The titration curve gives context that a single pH number cannot. A strong acid-strong base curve shows a sharp, nearly vertical pH jump centered near 7. A weak acid-strong base curve starts at a higher initial pH, displays a buffer region before equivalence, and crosses equivalence above 7. A strong acid-weak base curve rises more gradually near the end and crosses equivalence below 7. By viewing the equivalence point on the curve, you can also judge whether an indicator range is likely to produce an accurate end point.

Practical Lab Advice

1. Standardize your titrant whenever high accuracy matters.
2. Use a buret with readable graduations and record the initial and final readings carefully.
3. Add titrant slowly as you approach the equivalence region.
4. Swirl continuously so the reaction stays homogeneous.
5. If using a pH meter, calibrate it with fresh buffers before measurement.

Authoritative Chemistry References

For additional background on pH, acid-base equilibria, and solution chemistry, consult these reputable sources:

• USGS: pH and Water
• University of Wisconsin: Acid-Base Chemistry Overview
• NIST Chemistry WebBook

Final Takeaway

If you want to calculate equivalence point pH correctly, begin with stoichiometry, then identify the chemical species present after neutralization, and finally apply the proper equilibrium model.
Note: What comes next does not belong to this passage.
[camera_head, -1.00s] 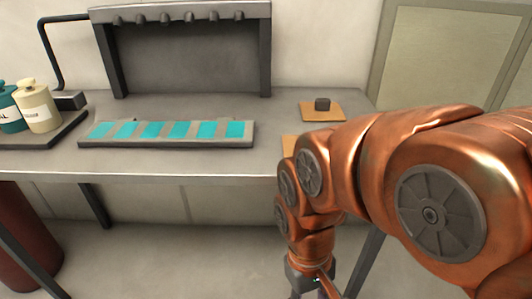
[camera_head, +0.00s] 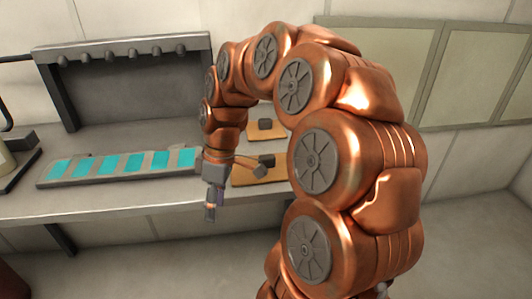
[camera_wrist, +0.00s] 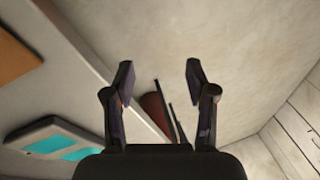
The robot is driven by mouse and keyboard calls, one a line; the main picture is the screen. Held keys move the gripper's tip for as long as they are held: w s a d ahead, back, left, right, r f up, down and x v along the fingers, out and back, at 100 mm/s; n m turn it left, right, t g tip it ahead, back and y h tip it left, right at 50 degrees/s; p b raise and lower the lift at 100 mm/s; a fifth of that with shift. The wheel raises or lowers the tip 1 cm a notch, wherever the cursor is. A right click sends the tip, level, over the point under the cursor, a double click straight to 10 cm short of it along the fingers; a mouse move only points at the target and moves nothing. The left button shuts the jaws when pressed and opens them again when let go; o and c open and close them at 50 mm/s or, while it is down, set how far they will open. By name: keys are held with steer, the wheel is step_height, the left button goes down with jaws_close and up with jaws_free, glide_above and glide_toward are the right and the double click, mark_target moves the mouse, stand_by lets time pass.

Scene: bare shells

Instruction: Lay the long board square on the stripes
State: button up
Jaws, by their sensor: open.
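The teal stripes (camera_head: 110,164) cross a long, low grey base (camera_head: 120,180) on the table at left; part of it shows at lower left in the wrist view (camera_wrist: 48,129). Two flat orange-tan boards lie to its right, a far board (camera_head: 276,134) and a near board (camera_head: 262,178). Each has a small dark block on it. I cannot tell which is the long board, as my arm partly covers both. My gripper (camera_head: 210,210) points down near the table's front edge, between stripes and near board. The wrist view shows its fingers (camera_wrist: 159,78) apart and empty, above the floor.
The table's front edge (camera_head: 100,214) runs below the stripes. A dark rack (camera_head: 125,85) with several knobs stands behind them. A pale canister (camera_head: 6,165) on a dark tray is at far left. A dark red cylinder (camera_wrist: 152,105) stands beyond the table.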

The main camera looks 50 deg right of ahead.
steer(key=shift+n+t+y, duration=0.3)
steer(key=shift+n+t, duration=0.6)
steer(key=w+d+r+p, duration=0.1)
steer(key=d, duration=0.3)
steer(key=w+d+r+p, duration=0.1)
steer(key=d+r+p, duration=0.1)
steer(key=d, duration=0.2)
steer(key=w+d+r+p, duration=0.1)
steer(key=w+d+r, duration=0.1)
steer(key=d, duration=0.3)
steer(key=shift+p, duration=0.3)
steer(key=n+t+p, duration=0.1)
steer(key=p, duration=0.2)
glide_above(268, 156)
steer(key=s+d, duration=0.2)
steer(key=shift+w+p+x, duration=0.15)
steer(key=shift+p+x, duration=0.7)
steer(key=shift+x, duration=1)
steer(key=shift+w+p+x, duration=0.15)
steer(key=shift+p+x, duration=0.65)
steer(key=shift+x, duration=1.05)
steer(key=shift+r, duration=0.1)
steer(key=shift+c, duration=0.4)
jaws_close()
Strong acid-strong base systems give an equivalence pH near 7. Weak acid-strong base systems give a basic equivalence point because the conjugate base hydrolyzes. Strong acid-weak base systems give an acidic equivalence point because the conjugate acid hydrolyzes. Once you understand that pattern, the math becomes much more intuitive and your titration analysis becomes much more reliable.